Published online by Cambridge University Press: 22 September 2009
Early modern service seems to have been defined through association with various forms of dependency. Loosely congruent types of subordination and support colored and shaped this social practice. My initial concern with service was more dramatic than social; it grew from a sense that here was a way of explaining why Shakespeare's characters are so often more like potencies than identities. I have never understood these characters as essences or even as rhetorical constructs. They excite me as moving intersections of relationships. Through a process delightful to watch but difficult to describe, Shakespeare can suggest that ‘character’ is something volatile and often shared because dramatic people seem to construct each other. Instead of assuming that service was necessarily archaic and repressive, a common reaction by enlightened thinkers and politicians for two hundred years, I began to see this mobile and adaptive institution as a way of accounting for distinctive features of Shakespeare's craft.
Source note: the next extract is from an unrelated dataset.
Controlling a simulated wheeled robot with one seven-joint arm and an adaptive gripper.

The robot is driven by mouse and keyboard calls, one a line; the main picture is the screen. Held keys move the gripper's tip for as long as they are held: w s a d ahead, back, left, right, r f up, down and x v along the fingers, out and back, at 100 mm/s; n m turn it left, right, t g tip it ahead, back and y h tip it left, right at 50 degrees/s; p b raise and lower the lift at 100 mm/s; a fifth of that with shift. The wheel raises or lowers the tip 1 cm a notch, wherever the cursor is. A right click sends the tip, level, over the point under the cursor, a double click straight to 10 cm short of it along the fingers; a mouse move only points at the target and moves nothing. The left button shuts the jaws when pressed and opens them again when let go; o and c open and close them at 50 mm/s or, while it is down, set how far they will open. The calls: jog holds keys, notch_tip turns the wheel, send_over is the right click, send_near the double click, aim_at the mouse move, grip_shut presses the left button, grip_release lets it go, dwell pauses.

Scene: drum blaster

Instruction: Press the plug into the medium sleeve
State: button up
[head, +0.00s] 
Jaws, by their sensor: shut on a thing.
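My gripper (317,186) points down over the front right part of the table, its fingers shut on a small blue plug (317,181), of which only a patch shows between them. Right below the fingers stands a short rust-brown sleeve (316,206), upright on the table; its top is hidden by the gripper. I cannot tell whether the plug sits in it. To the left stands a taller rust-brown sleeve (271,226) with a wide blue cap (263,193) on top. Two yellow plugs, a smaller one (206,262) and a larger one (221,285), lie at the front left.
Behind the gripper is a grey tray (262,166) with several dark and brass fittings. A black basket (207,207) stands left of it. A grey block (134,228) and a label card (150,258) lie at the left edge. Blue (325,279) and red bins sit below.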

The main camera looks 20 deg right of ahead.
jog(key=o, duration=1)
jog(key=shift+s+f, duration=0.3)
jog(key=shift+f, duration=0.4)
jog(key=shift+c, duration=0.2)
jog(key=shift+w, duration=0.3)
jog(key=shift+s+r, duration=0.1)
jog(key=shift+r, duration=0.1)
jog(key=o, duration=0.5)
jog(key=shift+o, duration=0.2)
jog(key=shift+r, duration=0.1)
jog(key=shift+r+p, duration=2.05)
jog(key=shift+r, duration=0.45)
The study that has evolved from these surmises attempts to balance between an engagement with dramatic and with social questions. Because the practice of service may be unfamiliar to many contemporary readers, its customs must be presented in some detail. Whenever possible, I combine social description with dramatic inquiry; I approach Shakespeare's plays as evidence of how he tested and explored cultural attitudes toward service and dependency. These attitudes, reflecting the pervasiveness of early modern service, are highly variable. They correspond to and were probably modified by plays which feature significant conflicts of obligation involving service.